> _Task objective_
Write out, character for character, the line containing "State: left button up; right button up" and all lines after it up to the end of the listing.

--- Begin Dataset section ---

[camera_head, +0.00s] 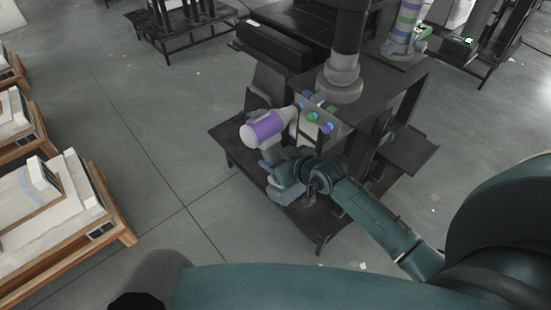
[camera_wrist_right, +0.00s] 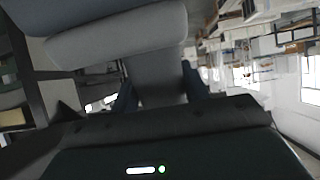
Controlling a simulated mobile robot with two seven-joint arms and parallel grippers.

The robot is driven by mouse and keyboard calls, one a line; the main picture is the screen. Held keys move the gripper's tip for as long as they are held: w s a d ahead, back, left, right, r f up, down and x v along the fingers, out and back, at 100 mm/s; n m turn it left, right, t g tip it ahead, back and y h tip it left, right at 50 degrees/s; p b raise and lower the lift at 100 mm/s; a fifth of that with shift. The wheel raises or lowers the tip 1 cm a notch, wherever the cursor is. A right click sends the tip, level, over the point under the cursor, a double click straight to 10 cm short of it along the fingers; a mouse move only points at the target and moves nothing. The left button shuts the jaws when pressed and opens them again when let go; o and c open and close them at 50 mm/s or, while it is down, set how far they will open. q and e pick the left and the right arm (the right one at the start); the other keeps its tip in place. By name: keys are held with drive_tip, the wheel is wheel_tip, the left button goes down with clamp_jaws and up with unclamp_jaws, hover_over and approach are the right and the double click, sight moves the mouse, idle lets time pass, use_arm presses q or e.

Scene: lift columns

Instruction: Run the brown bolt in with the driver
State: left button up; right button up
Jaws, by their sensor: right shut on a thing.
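The driver (camera_head: 265,128) has a purple and grey body and a grey handle. It is held level, with its nose pointing right, close to the upright panel (camera_head: 340,127) on the bench. My right gripper (camera_head: 274,166) is shut on the driver's handle, above its grey base. In the right wrist view the grey handle (camera_wrist_right: 158,84) stands between the two fingers. Blue, green and purple bolt heads (camera_head: 312,117) show on the panel. I cannot make out the brown bolt; the driver's nose covers part of the panel's left end. Whether the nose touches a bolt cannot be told. My left gripper is not in view.
The dark bench (camera_head: 229,139) carries the panel and a thick grey column (camera_head: 341,78). A long black box (camera_head: 273,44) lies behind. Wooden pallets with white boxes (camera_head: 60,215) stand at left.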

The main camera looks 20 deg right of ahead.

--- End Dataset section ---

> _Answer to this problem_
State: left button up; right button up
Jaws, by their sensor: right shut on a thing.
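The driver (camera_head: 265,128) has a purple and grey body and a grey handle. It is held level, with its nose pointing right, close to the upright panel (camera_head: 340,127) on the bench. My right gripper (camera_head: 274,166) is shut on the driver's handle, above its grey base. In the right wrist view the grey handle (camera_wrist_right: 158,84) stands between the two fingers. Blue, green and purple bolt heads (camera_head: 312,117) show on the panel. I cannot make out the brown bolt; the driver's nose covers part of the panel's left end. Whether the nose touches a bolt cannot be told. My left gripper is not in view.
The dark bench (camera_head: 229,139) carries the panel and a thick grey column (camera_head: 341,78). A long black box (camera_head: 273,44) lies behind. Wooden pallets with white boxes (camera_head: 60,215) stand at left.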

The main camera looks 20 deg right of ahead.

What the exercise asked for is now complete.